Step 10: Identify and involve key stakeholders
Finally, once you have prepared your case you need to present it to the right people. Involve the most senior people you can, even if they have no budget sign-off on this project – you will need their buy-in when it comes to implementation and encouraging take-up throughout the organisation.
Think to about who at a senior level might be prepared to sponsor your proposal. Having this sort of senior-level advocacy can add weight to your proposal, and this person should also be a good source of advice on what to include and how to present it.
Time to begin:
There is then much to be done. Building a business case for CRM is no small matter, and for many people it is too daunting a task. They give up, either rushing to select a provider and planning an implementation that will never get budget approval and so never happen, or choose to give up and soldier on with all the inefficiencies and wasted opportunities they always have
If you too are feeling overwhelmed by the task at hand bear in mind two final points. Firstly, help is available. Any CRM vendor will be happy to work with you in building up this case, and their long expertise of implementations across sectors and in different types of companies should be very useful in assessing likely benefits and costs.

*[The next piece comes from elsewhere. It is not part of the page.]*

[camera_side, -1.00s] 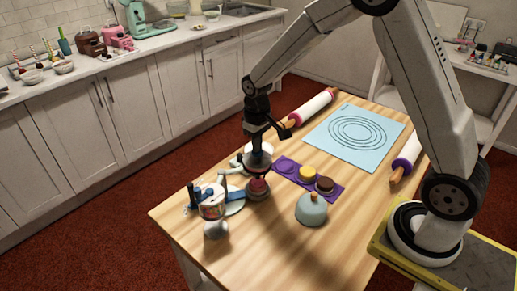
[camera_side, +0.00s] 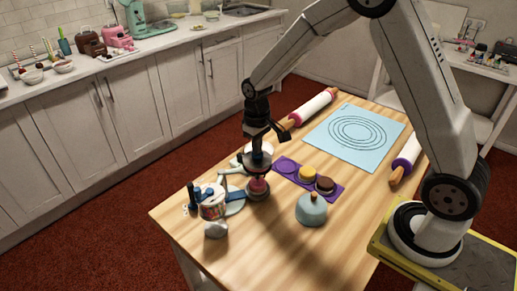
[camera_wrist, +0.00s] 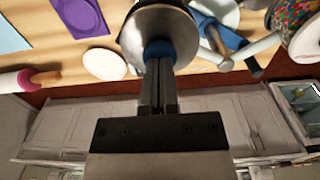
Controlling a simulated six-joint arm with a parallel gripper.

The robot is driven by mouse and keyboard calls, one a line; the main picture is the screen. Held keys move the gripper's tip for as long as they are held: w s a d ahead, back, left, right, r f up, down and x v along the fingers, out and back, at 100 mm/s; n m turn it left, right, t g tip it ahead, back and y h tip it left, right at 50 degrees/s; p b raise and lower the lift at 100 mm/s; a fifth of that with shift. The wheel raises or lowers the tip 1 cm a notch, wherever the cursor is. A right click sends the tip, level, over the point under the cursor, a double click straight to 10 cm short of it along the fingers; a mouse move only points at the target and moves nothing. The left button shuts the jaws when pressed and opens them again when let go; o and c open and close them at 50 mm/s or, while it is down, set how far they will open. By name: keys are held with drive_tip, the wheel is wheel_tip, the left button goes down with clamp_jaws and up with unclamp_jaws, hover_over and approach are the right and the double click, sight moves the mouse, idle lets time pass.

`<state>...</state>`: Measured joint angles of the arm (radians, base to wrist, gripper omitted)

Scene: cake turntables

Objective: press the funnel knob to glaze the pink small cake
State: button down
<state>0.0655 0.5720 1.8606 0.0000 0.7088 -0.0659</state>
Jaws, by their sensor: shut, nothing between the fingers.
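My gripper (camera_side: 257,148) points straight down, its fingers shut with nothing between them. In the wrist view its shut fingertips (camera_wrist: 159,62) are at the blue knob (camera_wrist: 160,48) on top of the round metal funnel (camera_wrist: 150,22), seeming to touch it. In the side view the funnel (camera_side: 258,163) is right above the pink small cake (camera_side: 259,186), which sits on a small round stand (camera_side: 259,196). The funnel and gripper hide the cake in the wrist view, so I cannot see glaze on it.
A purple mat (camera_side: 287,166) holds a yellow cake (camera_side: 307,173) and a brown cake (camera_side: 325,184). A blue-grey dome (camera_side: 311,210) stands in front. A sprinkle-covered jar (camera_side: 212,206) and blue-handled tools crowd the left. A light blue mat (camera_side: 375,130) and rolling pins lie behind and right.

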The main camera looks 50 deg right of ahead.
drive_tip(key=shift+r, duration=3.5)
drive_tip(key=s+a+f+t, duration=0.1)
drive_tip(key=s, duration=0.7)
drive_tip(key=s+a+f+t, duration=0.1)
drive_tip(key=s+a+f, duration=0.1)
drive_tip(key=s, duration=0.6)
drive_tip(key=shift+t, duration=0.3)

Secondly, it will be worth it. Your CRM system will transform the way your business operates. It will help you win more customers, and keep the ones you have, boosting revenues. It will reduce, if not remove, inefficiencies across the organisation. It will increase profits, and improve the working lives of your colleagues.
The potential rewards of CRM are great, and the ten steps outlined in this paper show the route to those rewards…All it takes now is for you to begin!